Западные лица все еще составляли для меня проблему, я их не узнавал и не чувствовал, зато советские делегаты распознавались немедленно, еще до того, как они открывали рот: будто все они только что сошли с лагерной вышки. А уж если открывали рот…
«Госдепартамент использует вас в своей игре, Юрий Федорович!» Это советский эксперт по гуманитарным, разумеется, вопросам только что выслушал речь госсекретаря Шульца, в которой тот потребовал освобождения Сахарова, Марченко, Корягина и всех членов Хельсинкских групп. Не было тайной, что Орлов просил Шульца об этом. Более того, Орлов здесь появился сам, нахально одетый в элегантный костюм, сшитый для него в КГБ, и ведущей дружеские беседы с западными делегатами. Ясное дело, агент Шульца.
«Ну, может быть Вы поможете освободить наших заключенных?» — предположил я. Он посмотрел на меня так, как если б я свалился с луны.

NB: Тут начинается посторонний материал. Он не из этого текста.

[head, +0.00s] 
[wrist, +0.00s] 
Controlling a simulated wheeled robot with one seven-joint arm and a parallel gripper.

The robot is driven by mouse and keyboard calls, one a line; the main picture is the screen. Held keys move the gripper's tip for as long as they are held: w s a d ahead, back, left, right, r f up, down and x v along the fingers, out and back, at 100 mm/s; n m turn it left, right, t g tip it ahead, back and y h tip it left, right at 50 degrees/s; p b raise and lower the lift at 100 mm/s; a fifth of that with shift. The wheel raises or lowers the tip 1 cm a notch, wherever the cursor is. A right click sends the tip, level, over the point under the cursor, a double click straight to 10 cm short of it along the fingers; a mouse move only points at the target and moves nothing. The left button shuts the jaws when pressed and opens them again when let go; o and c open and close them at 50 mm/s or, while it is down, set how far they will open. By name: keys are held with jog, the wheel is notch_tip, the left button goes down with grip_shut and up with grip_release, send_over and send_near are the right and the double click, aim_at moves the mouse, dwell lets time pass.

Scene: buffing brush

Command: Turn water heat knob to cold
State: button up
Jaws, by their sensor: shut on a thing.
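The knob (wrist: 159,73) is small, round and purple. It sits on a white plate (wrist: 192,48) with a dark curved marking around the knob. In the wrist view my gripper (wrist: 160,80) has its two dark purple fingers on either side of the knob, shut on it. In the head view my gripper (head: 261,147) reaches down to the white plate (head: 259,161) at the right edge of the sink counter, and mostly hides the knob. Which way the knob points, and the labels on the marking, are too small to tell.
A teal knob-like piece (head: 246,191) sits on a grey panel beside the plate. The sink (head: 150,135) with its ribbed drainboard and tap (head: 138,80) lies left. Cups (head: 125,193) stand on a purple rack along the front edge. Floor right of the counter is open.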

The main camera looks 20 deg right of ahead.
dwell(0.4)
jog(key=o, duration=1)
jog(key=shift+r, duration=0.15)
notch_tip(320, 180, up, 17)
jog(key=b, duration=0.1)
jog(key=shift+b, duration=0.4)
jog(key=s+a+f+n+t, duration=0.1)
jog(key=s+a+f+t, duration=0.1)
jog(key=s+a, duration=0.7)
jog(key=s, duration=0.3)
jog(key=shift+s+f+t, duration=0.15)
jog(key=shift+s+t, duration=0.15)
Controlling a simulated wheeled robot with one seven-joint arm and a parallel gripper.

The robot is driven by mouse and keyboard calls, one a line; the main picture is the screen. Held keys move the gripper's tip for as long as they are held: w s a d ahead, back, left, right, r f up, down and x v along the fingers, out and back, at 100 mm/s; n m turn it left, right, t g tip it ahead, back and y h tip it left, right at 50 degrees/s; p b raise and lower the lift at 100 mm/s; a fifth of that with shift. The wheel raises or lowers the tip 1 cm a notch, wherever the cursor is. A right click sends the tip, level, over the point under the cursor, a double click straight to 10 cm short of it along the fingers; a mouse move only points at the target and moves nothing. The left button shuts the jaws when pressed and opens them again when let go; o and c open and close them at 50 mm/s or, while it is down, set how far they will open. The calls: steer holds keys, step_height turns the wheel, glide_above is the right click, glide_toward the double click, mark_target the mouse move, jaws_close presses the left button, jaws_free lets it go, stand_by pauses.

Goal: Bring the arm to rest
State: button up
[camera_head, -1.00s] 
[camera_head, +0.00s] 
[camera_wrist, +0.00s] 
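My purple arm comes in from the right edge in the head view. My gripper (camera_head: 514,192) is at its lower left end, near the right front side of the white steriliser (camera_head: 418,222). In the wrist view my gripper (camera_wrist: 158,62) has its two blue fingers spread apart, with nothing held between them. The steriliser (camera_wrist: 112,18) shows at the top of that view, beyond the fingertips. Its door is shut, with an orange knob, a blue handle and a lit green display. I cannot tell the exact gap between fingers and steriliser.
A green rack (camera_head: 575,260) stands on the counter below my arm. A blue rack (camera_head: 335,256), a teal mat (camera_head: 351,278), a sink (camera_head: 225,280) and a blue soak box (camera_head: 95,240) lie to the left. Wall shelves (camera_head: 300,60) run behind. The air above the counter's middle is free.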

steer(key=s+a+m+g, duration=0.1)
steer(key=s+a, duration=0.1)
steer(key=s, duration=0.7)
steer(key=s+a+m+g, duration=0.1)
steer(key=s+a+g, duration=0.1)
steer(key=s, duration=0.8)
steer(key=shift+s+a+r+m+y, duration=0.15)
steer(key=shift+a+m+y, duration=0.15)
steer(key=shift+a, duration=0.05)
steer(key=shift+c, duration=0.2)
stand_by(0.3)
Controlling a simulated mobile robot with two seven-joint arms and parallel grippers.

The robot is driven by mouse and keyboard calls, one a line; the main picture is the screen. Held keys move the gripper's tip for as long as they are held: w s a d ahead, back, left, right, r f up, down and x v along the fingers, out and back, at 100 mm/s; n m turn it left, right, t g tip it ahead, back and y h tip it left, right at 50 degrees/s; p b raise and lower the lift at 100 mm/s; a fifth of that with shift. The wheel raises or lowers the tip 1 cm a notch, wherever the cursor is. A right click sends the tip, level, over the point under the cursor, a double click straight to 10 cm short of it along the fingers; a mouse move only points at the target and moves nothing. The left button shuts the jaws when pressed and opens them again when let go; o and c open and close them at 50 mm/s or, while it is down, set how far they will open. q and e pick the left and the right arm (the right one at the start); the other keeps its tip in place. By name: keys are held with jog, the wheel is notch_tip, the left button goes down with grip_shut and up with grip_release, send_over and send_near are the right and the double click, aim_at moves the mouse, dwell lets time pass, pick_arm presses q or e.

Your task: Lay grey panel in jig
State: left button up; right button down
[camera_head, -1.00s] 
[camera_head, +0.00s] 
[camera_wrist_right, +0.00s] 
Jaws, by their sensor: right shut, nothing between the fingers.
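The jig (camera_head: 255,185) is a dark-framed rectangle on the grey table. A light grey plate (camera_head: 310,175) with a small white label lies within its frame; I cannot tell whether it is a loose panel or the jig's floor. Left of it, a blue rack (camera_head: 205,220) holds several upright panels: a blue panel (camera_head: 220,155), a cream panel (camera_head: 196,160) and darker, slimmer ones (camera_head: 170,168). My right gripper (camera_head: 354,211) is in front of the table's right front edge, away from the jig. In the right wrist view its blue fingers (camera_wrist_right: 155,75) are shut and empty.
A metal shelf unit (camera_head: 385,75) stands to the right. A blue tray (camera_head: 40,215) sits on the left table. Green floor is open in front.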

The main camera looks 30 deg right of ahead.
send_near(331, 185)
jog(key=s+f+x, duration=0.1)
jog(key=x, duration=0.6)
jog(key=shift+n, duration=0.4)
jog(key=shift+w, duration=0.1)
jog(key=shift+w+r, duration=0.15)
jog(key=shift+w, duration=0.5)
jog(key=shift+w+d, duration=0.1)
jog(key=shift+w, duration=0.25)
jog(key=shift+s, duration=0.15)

Фактически я и сам начал чувствовать себя чуть-чуть свалившимся оттуда после многих дискуссий в Америке и Европе с такими людьми, которые хоть и сочувствовали нам, но, в отличие от Рейгана и Шульца, верили, что сильное давление на СССР в области прав человека может породить опасную нестабильность; или вовсе не верили ни в какую связь между правами человека и международной безопасностью. Уже более десяти лет прошло с тех пор, как Хельсинкский Акт 1975 года формально признал наличие такой связи, и наша Московская группа опиралась именно на эту концепцию. Тем не менее, многие все еще ее не понимали. Моя кампания в защиту политзаключенных была и кампанией в поддержку этой идеи. Я пытался объяснить на обоих континентах то, что нам, членам Хельсинкских групп, было всегда элементарно ясно: советский режим не смог бы ощетиниться вооруженным лагерем, швыряя богатства и таланты страны в бездонную пропасть милитаризма, без своих беспрецедентных ограничений на свободу передвижения и свободный обмен информацией, введенных после 1917 года как внутри страны, так и в отношениях с внешним миром. Существование непроницаемых барьеров для демократического контроля над военно-промышленным комплексом, для развития неконтролируемых контактов между миллионами простых людей, для взаимного знания и понимания между народами, — вот где лежала угроза международному миру и безопасности, а не в давлении на правительства или на граждан в отношении прав человека. Наоборот, такие взаимные мирные вмешательства объединяют людей, позволяя им чувствовать себя частью всемирной человеческой семьи. Возникновение такого чувства, настаивал я, гораздо более важно для мира, чем любые сколь угодно дружеские отношения между правителями. Хорошие официальные отношения между правительствами не означают ровно ничего, если одно из них, или оба вместе являются тоталитарными. Добрые отношения с нацистской Германией и позорный Мюнхенский период дали Англии и Франции нуль безопасности, а взаимоотношения между нацистской Германией и Советским Союзом были экстрасуперзамечательными именно перед стартом кровавейшей войны между ними.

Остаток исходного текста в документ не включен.